Google announced the day, but not the time, that they would notify those who were accepted into the program. And so, like one of my students whom I constantly refocus away from their cell phones, I anxiously checked my inbox all day. I went the whole day without hearing anything. I checked Twitter and Google+ to see if anyone was celebrating, or crying. I found like-minded educators on pins and needles waiting for the announcement.

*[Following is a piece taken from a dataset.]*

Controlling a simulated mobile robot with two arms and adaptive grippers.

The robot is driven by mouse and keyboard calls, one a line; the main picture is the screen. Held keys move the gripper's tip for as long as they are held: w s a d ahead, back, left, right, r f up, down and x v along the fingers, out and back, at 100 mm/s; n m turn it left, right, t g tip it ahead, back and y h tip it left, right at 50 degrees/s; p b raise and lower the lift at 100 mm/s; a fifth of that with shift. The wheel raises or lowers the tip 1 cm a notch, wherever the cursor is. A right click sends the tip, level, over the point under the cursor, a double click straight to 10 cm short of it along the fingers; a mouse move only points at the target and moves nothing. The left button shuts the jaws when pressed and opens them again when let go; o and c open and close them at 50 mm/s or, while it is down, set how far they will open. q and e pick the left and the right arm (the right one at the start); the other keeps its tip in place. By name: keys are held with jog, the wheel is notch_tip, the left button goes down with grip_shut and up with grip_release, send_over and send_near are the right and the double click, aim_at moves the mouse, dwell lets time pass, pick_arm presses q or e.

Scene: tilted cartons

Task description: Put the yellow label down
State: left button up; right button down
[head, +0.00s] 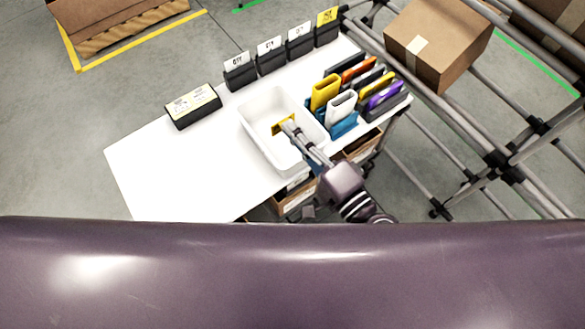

I went home and started making dinner for my wonderful wife. As I was sauteing mushrooms and preparing the chicken, my phone vibrated. I quickly unlocked the phone to find one message…a Google Hangout invitation to join the LON17 Hangout group. But what did it mean? Did I make it in? Is that how they announced the winners? By sending them invitations to Hangouts? Another vibration, another invitation to a LON17 Google+ Community. This had to mean I was accepted right? But wouldn’t there be some kind of acceptance letter, or was Google flying a drone to deliver a letter to me, much like Harry Potter receiving his acceptance to Hogswart via an owl? Another vibration. A shared Google Doc. A gif image of a previous cohort waving at me with frantic jazz-hands. I was in! I immediately started jumping up and down in the kitchen, my dog staring at me with a mixture of curiosity and concern (or maybe he just wanted some chicken). Twitter erupted with emojis and 140-character freak outs. People began posting images of their acceptance emails to Twitter (I would later figure out that my acceptance letter had gone to my Spam folder. A tad ironic.).

And thus, I freaked out. And then the reality started to slowly sink in. In one month, I would be going to London to join 35 other educators from around the world, to attend what a few weeks ago, had only been a dream.